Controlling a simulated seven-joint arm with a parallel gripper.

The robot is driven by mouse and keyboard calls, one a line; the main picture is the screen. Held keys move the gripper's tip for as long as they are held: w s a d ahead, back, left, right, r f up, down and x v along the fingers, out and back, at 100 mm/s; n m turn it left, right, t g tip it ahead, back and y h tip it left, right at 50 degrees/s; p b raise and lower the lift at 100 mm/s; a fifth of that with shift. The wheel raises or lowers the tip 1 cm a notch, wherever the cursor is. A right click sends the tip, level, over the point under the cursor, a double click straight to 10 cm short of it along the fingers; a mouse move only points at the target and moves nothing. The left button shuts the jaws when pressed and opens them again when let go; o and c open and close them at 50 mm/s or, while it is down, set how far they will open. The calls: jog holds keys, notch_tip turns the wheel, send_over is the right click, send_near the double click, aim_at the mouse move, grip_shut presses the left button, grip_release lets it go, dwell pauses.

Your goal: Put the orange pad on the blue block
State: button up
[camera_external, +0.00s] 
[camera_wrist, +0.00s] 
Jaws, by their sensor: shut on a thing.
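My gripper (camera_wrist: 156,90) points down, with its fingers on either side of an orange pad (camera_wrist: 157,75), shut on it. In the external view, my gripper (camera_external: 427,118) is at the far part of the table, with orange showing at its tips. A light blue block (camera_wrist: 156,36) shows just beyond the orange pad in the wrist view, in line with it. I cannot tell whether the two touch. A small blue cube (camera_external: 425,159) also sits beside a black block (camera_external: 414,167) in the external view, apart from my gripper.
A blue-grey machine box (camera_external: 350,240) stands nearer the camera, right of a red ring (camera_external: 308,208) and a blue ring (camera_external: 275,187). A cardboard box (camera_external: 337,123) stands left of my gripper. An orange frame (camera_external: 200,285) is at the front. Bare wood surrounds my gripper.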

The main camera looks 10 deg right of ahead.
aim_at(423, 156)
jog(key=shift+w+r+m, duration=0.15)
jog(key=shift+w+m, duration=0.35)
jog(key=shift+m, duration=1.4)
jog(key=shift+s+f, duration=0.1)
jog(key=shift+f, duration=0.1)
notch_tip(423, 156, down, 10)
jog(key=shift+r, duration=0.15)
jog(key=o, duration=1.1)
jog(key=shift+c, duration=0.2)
========
Return exactly the leading lines of the listing, stopping after the line in which "[camera_wrist, +0.00s]" occurs.

#### [Result]
Controlling a simulated seven-joint arm with a parallel gripper.

The robot is driven by mouse and keyboard calls, one a line; the main picture is the screen. Held keys move the gripper's tip for as long as they are held: w s a d ahead, back, left, right, r f up, down and x v along the fingers, out and back, at 100 mm/s; n m turn it left, right, t g tip it ahead, back and y h tip it left, right at 50 degrees/s; p b raise and lower the lift at 100 mm/s; a fifth of that with shift. The wheel raises or lowers the tip 1 cm a notch, wherever the cursor is. A right click sends the tip, level, over the point under the cursor, a double click straight to 10 cm short of it along the fingers; a mouse move only points at the target and moves nothing. The left button shuts the jaws when pressed and opens them again when let go; o and c open and close them at 50 mm/s or, while it is down, set how far they will open. The calls: jog holds keys, notch_tip turns the wheel, send_over is the right click, send_near the double click, aim_at the mouse move, grip_shut presses the left button, grip_release lets it go, dwell pauses.

Your goal: Put the orange pad on the blue block
State: button up
[camera_external, +0.00s] 
[camera_wrist, +0.00s] 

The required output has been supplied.